Caffeine Freak
black and shiny

Posts: 531
Registered: 05-10 |
DoomUK said:
Right, but how is any of this enhancing the game? If realistic viscera is so important, why do some (adult-rated) games that involve shooting things forgo extreme blood and guts entirely (Mass Effect and Crysis* immediately spring to mind, but there are plenty others)?
I don't mean to misrepresent myself: I'm not some fuddy-duddy who thinks violence in games and other mediums is universally unnecessary. As I've said previously, Doom sans gore just wouldn't have quite the same appeal. But there's a lot of depth to Doom besides the superficial - if satisfying - appeal of shooting things, and absurd amounts of carnage isn't adding anything worthwhile to the overall experience. It needs to be contextualised, shall we say.
*Edited for using horribly bad example :p
Crysis would do well to add a lot more blood, in my opinion. The Ceph aren't fun to kill, they're just globs of grape jelly encased in armor that explode when they die. The human enemies are more fun to fight. It doesn't have to be a gore-fest by any means, but I've never gotten much of a thrill from killing the aliens in that game.

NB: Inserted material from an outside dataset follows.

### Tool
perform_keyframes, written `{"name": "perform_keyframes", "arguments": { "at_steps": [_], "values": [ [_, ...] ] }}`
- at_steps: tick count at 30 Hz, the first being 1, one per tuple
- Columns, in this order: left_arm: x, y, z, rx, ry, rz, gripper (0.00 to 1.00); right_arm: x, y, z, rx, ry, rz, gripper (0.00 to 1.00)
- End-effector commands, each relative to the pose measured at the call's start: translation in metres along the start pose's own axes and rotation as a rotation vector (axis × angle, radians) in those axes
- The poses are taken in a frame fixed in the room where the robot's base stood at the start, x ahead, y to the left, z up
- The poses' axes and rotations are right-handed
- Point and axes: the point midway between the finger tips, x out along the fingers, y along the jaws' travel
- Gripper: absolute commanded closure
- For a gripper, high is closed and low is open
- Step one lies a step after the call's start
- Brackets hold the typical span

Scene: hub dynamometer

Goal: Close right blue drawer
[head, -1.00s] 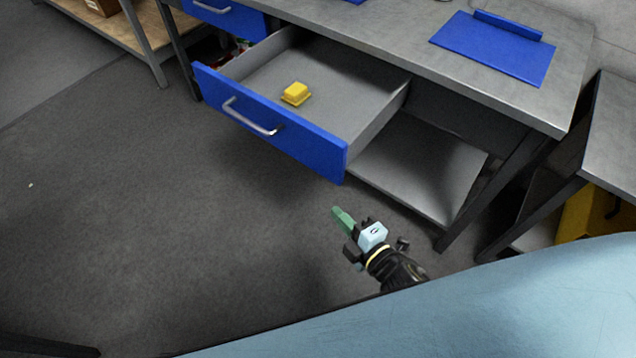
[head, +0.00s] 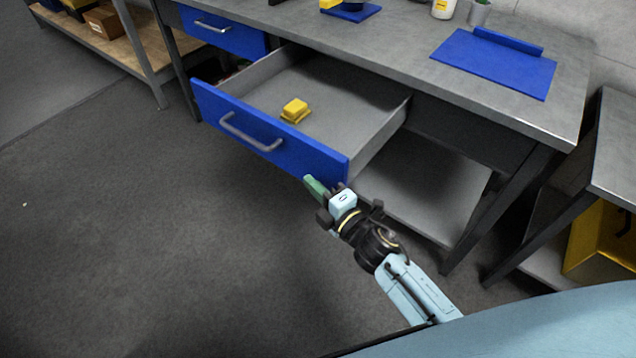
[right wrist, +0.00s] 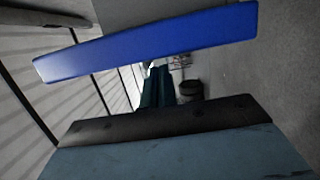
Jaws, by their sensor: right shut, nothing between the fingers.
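The right blue drawer (head: 262,131) stands pulled out from under the grey workbench, with a silver bar handle (head: 248,134) on its front. A yellow block (head: 295,110) lies inside it. My right gripper (head: 313,187) is shut and empty, with its green fingertips at the lower right part of the drawer front; I cannot tell whether they touch. In the right wrist view the blue drawer front (right wrist: 150,45) crosses above the dark green fingers (right wrist: 157,88). My left gripper is not in view.
Another blue drawer (head: 224,32) at the left is closed. The workbench top (head: 400,60) holds a blue tray (head: 495,62), a white bottle (head: 444,9) and other items. A lower shelf (head: 425,185) lies below the open drawer. The floor at left is clear.

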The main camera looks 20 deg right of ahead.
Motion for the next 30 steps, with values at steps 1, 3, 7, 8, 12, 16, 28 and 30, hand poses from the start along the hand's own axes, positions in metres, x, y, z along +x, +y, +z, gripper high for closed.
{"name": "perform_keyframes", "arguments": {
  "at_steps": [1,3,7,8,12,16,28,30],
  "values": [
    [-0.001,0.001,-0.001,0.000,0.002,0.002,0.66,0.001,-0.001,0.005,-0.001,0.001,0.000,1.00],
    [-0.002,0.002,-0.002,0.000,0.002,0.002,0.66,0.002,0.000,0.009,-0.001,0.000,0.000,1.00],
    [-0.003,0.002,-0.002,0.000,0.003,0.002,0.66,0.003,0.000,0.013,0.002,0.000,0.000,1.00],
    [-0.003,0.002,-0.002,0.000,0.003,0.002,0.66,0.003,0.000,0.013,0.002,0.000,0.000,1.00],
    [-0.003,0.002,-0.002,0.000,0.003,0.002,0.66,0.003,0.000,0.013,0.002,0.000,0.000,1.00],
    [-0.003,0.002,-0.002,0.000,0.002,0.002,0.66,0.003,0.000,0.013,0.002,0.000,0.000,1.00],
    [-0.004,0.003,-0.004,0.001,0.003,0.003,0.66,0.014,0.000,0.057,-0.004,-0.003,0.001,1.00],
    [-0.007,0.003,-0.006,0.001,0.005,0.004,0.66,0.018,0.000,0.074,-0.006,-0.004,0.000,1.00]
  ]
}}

But anyway, I'd argue that the original Doom games were more about B-movie thrills than they were anything else---hence the Satanic imagery and excessive use of gore, both with enemies and in the environmental decoration. The fact that the weapons and monsters were so well-balanced helped make it a FUN B-movie experience.
In the case of Doom 4 however, there needs to be more of a feeling of realism attached to the violence---in that sense, I agree with you about it needing to be contextualized. Constantly drenching the screen with buckets of blood throughout the game isn't the answer, it needs to be balanced with things that draw the player into the world he's walking through, and make him care about it.
The lack of a well-told or coherent story in classic Doom never bothered me, because as I said, it's really a game that's about B-movie thrills more than anything else. Doom 3 took a step in the right direction with a story that was told better(still left a lot to be desired), but weapons that weren't quite as well-balanced as they had been in classic Doom, as well as combat that was overall drastically different from the originals. Doom 4 needs to do a lot better in the story department that any of it's predecessors, and have combat that exceeds them as well.